Experts say being bored allows the human minds to think creatively. People have the opportunity to be more strategic toward their goals after a state of boredom.

Diana Daly, an assistant professor who studies communities through digital technology at the University of Arizona, believes people need to be reminded of the benefits of listening and observing.

Students walking through the campus mall with their heads down solely paying attention to their cellular devices. (Photo by Jamie Lindsay)

“Observing situations including standing in line or waiting in a car can give you a rich pool of information that leads to themes of thought and breakthroughs,” Daly said. “Boredom is a state of receptivity toward the world and your processing of its mysteries; everyone should experience it.”

In 2005, 7 percent of young adults between the ages 18 and 29 used social media platforms. By 2016, that number has increased to 86 percent, according to the Pew Research Center.

David Sbarra, a University of Arizona psychology professor, focuses his studies around social connectedness and health.

“We have a massive desire to be understood and to connect with others. That is the core — an evolved trait that promotes human survival to connect with others,” Sbarra said. “If it is an intermittent signal to go to your email, or Twitter, or check Snapchat, then that behavior will be reinforced. So we see the addictive nature of these technologies. They are shaped and designed to get us hooked.”

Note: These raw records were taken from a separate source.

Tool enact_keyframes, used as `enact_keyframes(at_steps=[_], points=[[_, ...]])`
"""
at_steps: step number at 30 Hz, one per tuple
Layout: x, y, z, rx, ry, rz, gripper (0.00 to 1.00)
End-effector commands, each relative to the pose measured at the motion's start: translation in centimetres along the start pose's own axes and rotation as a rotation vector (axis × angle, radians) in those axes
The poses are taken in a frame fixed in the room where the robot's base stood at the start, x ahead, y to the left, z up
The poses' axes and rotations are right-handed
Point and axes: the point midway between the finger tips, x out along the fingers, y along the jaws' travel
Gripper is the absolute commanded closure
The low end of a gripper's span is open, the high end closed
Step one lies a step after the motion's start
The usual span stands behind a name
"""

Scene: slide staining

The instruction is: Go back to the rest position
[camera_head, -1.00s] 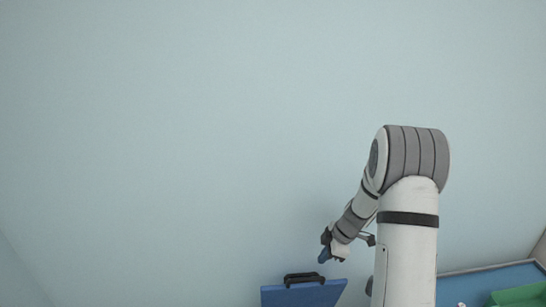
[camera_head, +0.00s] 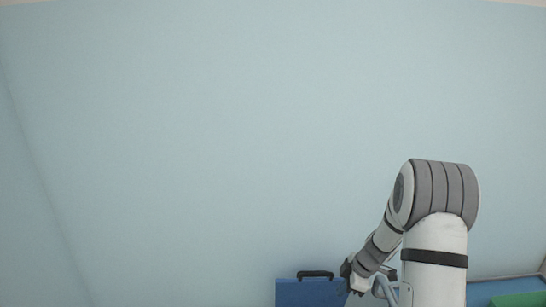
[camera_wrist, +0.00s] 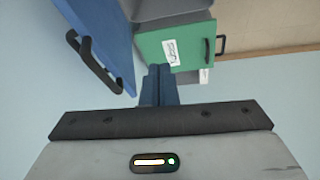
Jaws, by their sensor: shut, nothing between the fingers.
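My gripper shows at the bottom centre of the wrist view, with its two blue fingers (camera_wrist: 157,84) together and nothing between them. In the head view my gripper (camera_head: 347,270) is small and partly hidden by my own arm, beside the top of a blue panel with a black handle (camera_head: 310,291). In the wrist view this blue panel (camera_wrist: 112,30) is at the upper left, apart from the fingers.
A green box with a white label and black handle (camera_wrist: 180,42) lies beyond the fingertips in the wrist view. At the lower right of the head view are a blue surface (camera_head: 484,290) and a green thing (camera_head: 520,299). The pale wall above is bare.

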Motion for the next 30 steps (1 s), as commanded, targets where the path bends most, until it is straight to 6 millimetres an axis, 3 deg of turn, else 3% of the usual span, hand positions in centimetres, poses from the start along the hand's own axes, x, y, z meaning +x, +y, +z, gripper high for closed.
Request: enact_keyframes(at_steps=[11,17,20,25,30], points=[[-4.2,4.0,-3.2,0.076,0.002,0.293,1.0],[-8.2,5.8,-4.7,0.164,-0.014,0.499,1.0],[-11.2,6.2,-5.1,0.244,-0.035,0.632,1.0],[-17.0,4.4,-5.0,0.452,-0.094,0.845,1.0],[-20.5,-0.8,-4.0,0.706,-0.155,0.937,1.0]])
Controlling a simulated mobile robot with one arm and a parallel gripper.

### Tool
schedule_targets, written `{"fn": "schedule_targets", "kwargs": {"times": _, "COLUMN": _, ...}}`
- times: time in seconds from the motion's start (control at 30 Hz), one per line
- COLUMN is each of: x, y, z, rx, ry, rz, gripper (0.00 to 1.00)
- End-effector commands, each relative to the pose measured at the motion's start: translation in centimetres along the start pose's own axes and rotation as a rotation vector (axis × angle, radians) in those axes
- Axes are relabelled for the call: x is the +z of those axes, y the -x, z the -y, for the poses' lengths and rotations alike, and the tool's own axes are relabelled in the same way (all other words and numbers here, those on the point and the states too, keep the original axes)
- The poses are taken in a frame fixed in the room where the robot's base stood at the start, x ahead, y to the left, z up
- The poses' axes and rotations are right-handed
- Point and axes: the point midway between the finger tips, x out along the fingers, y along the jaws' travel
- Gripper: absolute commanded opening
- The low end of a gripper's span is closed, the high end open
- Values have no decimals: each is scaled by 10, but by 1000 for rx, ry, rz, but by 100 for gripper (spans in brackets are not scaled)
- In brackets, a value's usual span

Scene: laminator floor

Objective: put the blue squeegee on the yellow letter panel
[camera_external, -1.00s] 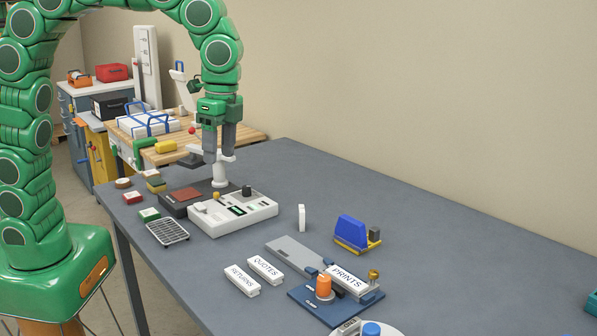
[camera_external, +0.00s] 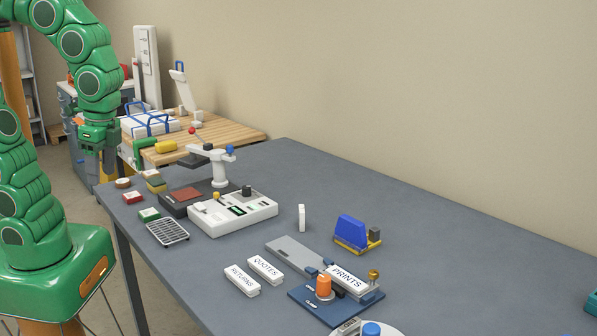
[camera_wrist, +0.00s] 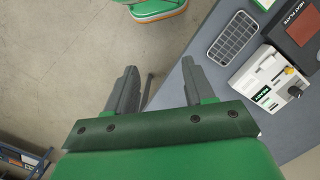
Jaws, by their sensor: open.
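My gripper (camera_external: 104,168) hangs open and empty, beyond the left end of the grey table. In the wrist view my gripper (camera_wrist: 160,68) has its two fingers apart over bare floor and the table edge. No blue squeegee can be made out for certain. A blue wedge-shaped piece (camera_external: 351,230) rests on a yellow base (camera_external: 350,246) at the table's right middle, beside a grey block. I cannot tell whether it is the squeegee. No yellow panel with a letter is clearly visible; a yellow block (camera_external: 166,146) lies on the wooden bench.
The grey table (camera_external: 440,265) holds a white control unit (camera_external: 232,212), a wire rack (camera_external: 167,232), a heat plate (camera_external: 186,194) and label blocks including PRINTS (camera_external: 347,277). The wooden bench (camera_external: 235,134) stands behind it. The table's right part is mostly clear.

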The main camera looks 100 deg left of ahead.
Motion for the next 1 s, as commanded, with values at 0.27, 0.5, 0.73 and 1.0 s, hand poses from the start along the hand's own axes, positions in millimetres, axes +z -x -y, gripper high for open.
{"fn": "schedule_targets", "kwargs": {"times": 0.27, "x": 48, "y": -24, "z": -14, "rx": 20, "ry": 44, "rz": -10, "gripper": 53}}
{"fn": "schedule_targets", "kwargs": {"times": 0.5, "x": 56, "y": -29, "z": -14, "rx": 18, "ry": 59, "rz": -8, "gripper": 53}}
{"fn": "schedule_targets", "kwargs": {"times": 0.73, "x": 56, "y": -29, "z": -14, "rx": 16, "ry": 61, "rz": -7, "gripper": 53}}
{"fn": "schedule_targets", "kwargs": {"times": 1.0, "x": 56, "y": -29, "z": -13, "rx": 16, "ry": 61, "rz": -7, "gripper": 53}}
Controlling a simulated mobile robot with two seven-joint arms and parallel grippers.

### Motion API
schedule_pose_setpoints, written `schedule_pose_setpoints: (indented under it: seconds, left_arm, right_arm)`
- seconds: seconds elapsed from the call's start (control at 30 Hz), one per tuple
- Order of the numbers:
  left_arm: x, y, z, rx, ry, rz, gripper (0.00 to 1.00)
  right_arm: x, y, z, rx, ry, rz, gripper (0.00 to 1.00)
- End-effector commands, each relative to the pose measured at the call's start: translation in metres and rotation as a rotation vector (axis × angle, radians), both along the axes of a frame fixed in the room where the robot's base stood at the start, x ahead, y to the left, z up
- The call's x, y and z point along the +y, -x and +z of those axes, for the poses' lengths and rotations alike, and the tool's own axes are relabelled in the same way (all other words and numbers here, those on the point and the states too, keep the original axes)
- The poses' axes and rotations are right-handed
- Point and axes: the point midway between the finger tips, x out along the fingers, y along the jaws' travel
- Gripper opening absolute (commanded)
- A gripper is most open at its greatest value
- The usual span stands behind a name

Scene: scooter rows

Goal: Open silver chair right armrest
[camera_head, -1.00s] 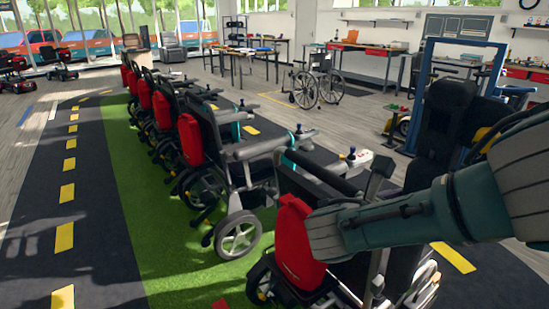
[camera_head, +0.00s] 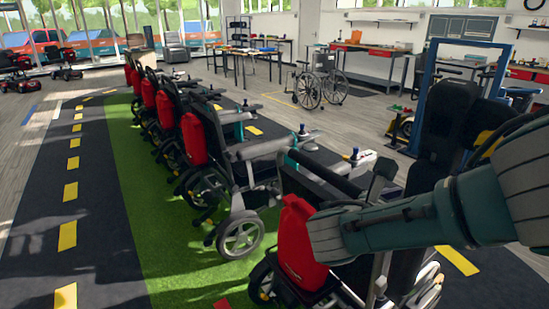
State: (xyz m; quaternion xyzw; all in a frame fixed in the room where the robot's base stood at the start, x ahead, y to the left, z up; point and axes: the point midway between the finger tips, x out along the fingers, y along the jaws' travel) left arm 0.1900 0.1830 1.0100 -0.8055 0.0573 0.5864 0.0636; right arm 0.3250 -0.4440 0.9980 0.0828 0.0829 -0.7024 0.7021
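A row of power wheelchairs with red bags on their backs runs away from me on the left. The nearest chair (camera_head: 285,275) stands at the lower middle, with a red bag (camera_head: 300,245), a dark armrest pad (camera_head: 325,178) lying level, and a grey upright part (camera_head: 382,178) on its right side. I cannot tell for sure which chair is the silver one; the second chair (camera_head: 240,236) has silver-grey wheels and a level grey armrest (camera_head: 262,149). My right arm reaches in from the right and ends beside the nearest chair's red bag; its fingers do not show. My left gripper is out of view.
A dark seat back and a blue frame (camera_head: 424,100) stand at the right. A manual wheelchair (camera_head: 320,82) and worktables (camera_head: 255,55) are farther back. The green strip (camera_head: 150,215) and dark track (camera_head: 40,230) at left are clear.

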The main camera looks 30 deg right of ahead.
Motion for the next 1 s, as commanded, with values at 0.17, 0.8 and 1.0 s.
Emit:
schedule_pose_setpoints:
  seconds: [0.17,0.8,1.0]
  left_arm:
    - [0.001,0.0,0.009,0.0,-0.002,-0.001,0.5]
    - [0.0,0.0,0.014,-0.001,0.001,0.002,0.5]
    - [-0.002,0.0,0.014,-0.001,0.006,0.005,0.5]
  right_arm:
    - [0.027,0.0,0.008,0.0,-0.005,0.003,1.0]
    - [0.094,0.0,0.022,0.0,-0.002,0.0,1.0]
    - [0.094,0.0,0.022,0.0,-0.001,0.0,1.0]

And because users are getting hooked, it reveals health problems that may increase anxiety and depression.

In a 2014 study by Rauch, socially anxious individuals showed an increased physiological arousal if looking up a person’s social media page before meeting them face-to-face.

“When we scope out a person on Google or social media, we see them in their best light and may start thinking about our own shortcomings,” Rauch said.

These emotions create feelings of anxiousness and self-doubt. People should focus on their own value systems to avoid comparing themselves to others, she said.

“For some people it’s fine. It’s just an extension of how they’re living their lives,” Sbarra said. “But, for other people we will see that a device activates all these goals and motivations that are not being met, and for that reason that puts more people at risk for developing more anxiety and depression.”

The reason people are refusing to let themselves be bored is that social media reinforces or “rewards” them through likes and comments on personal posts. This drives the addictive personality of consistently pulling up a social media app, like Instagram, to see how many likes a recent post or picture has received.

Smartphones have even given people reminders to do things so they will not be bored.

Another student focuses her attention on her cell phone as she walks through the school campus. (Photo by Jamie Lindsay)

“We have things like Siri now,” said Caleela Ingram, a student at the University of Arizona. “Siri set an alarm for me. Siri set a reminder for me. She does it all, and we have calendars and reminders for everything — we don’t have to do anything ourselves anymore.”

This constant use is taking away moments where people can recall memories, think about their future, or brainstorm creative ideas to help them personally or professionally.

“Like muscles, our brains respond to use,” Rauch said. “Again, if we are constantly seeking stimulation from outside sources, we are denying ourselves the chance to develop creativity and problem solving skills.”.

Added Rauch: “It is probably good advice for all of us to turn off the screen from time to time.”

Get ready for bed. Check emails again. Lie in bed. Scroll through Instagram again. Set alarm for the next day. It all comes full circle. By powering down, people might just find the boredom they need.

“I think that in the future people are going to get up and say they don’t want to be a slave to these devices,” Sbarra said. “That is essentially what has happened to us.”